Não há forma mais exemplar para se entender a dinâmica da economia, por suposto capitalista, do que a leitura de O capital de Karl Marx. No padrão monetário do século XIX, os preços das mercadorias, mensurados em dinheiro, efetivamente caíam com o aumento da produtividade, atravancando e atrofiando o processo de acumulação do capital. Mas, com o abandono do padrão-ouro no século XX, a lei de tendência à queda da taxa de lucro deixou de vigorar e limitar o desenvolvimento do sistema capitalista, questão desconcertante e deveras cara para os economistas marxistas. Apesar de Engels, o socialismo continua mais utópico do que antes, mais utópico do que nunca.

Entre lutas, prisões, torturas, assassinatos, derrotas e vitórias que se esvanecem como sombras, assistimos hoje aos desdobramentos de um capitalismo selvagem e distópico, que vem revogando as conquistas trabalhistas do século XX e segue transformando em mercadoria tudo o que encontra pela frente. Vende? O mundo está na palma de sua mão!

Em relação às profecias não concretizadas de Marx, uma das que eu mais me ressinto é a extinção da pequena burguesia e a homogeneização da classe operária. Submetidas ao reino da mercadoria, as atuais múltiplas camadas da estrutura social florescem arrivistas, cada uma delas esticando o pescoço para se imiscuir na camada imediatamente acima, enquanto pisa na cabeça da imediatamente abaixo.
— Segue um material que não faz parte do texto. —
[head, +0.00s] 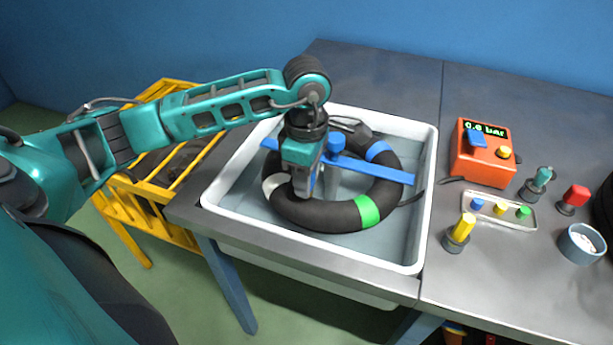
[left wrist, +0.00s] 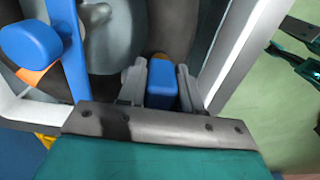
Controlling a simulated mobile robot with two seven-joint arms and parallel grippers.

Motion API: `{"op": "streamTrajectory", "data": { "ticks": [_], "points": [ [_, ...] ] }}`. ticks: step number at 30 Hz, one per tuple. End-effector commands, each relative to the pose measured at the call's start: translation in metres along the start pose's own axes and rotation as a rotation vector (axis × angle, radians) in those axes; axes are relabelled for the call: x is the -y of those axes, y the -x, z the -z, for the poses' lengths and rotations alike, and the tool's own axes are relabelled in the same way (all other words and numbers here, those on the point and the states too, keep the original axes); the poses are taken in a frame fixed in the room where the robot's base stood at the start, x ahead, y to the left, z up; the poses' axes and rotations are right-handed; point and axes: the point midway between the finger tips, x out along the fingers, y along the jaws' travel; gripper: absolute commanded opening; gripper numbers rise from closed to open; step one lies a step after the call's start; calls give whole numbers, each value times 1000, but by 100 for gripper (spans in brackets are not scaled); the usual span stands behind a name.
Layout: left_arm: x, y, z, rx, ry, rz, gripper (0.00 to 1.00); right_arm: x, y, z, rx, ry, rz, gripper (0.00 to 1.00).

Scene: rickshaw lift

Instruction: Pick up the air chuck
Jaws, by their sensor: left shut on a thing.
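My left gripper (head: 305,188) points down over the black tyre tube (head: 320,213) in the white basin. In the left wrist view, its jaws (left wrist: 160,78) are shut on a small blue block (left wrist: 162,88), with a yellowish part at its far end. I cannot tell whether this is the air chuck. On the table at right stands a teal-topped fitting (head: 542,178) on a dark base; I cannot tell whether that is the chuck. My right gripper is not in view.
The white basin (head: 427,180) is crossed by a blue bar (head: 382,171) with a blue knob (head: 336,145).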

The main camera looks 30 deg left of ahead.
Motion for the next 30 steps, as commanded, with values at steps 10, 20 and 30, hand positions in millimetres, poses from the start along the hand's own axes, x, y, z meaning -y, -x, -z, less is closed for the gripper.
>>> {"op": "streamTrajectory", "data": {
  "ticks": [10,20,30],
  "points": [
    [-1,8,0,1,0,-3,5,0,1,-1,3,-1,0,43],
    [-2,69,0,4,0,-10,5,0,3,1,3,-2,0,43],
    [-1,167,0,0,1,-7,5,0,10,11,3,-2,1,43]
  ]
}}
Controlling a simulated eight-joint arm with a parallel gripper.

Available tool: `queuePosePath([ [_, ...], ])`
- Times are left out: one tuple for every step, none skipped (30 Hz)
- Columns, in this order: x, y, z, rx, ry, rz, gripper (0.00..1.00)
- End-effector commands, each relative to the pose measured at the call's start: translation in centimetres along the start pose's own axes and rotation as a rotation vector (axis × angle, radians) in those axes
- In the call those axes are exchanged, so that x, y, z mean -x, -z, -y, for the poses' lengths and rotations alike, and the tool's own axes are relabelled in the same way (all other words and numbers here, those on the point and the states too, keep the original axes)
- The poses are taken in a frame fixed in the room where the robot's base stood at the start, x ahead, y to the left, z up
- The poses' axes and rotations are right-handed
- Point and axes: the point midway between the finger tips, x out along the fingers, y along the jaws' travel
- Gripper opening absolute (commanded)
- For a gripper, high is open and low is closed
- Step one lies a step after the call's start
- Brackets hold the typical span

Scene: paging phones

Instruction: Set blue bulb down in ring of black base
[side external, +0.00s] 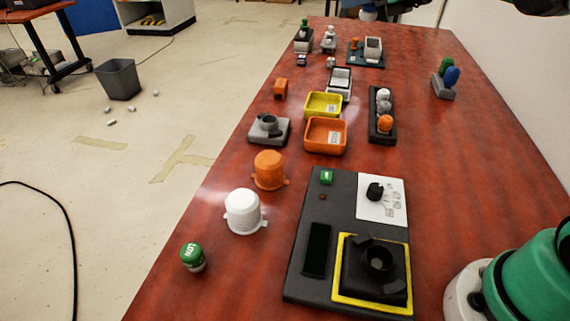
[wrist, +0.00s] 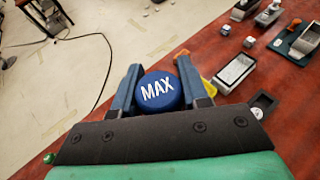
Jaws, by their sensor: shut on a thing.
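The blue bulb (wrist: 157,91), a round cap with white "MAX" lettering, sits between the two fingers in the wrist view. My gripper (wrist: 158,86) is shut on it, with a finger on each side. I cannot make out this held bulb or my gripper in the side view. The black base (side external: 353,265) stands inside a yellow square border on a dark panel at the front of the table. Its raised ring (side external: 378,260) is uncovered and looks empty. The base is not visible in the wrist view.
A white bulb (side external: 243,212), an orange bulb (side external: 268,168) and a green bulb (side external: 192,257) stand left of the dark panel (side external: 308,292). Behind it are orange and yellow trays and a dark rack (side external: 375,138). A grey stand (side external: 440,90) holds green and blue pieces.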

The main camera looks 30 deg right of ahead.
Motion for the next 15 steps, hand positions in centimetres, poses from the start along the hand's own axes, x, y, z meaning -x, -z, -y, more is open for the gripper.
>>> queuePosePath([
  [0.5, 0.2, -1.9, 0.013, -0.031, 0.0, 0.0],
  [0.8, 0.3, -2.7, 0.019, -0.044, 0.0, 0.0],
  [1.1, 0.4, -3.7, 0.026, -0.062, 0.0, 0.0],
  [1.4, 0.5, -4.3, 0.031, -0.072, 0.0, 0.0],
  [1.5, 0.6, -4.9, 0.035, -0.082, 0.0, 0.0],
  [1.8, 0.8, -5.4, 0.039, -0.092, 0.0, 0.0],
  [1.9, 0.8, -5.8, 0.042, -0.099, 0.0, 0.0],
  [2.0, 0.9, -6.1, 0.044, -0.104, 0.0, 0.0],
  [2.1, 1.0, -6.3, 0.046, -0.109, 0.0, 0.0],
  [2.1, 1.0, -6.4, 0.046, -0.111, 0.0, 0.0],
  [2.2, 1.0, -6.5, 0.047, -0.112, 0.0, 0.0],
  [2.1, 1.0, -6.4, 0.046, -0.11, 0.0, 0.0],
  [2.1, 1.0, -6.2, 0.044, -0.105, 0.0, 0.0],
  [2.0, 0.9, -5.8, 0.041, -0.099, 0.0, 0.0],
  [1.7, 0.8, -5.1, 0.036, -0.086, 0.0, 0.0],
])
Nos vários momentos de júbilo socialista, mesmo que efêmero, enquanto todo mundo é visto como um igual, pode-se vivenciar a solidariedade, a justiça, o desprendimento, a liberdade e a alegria de viver. Sigo acreditando na generosidade humana, na ideia de igualdade, sem lugar para a vaidade e o esnobismo, para a ganância, para a hierarquia, poder, privilégios e o servilismo. Mas isso é uma utopia, é messiânico, é apenas um sonho. Será que seria melhor eu cair na real, ser realisticamente apático, cínico ou simplesmente mesquinho?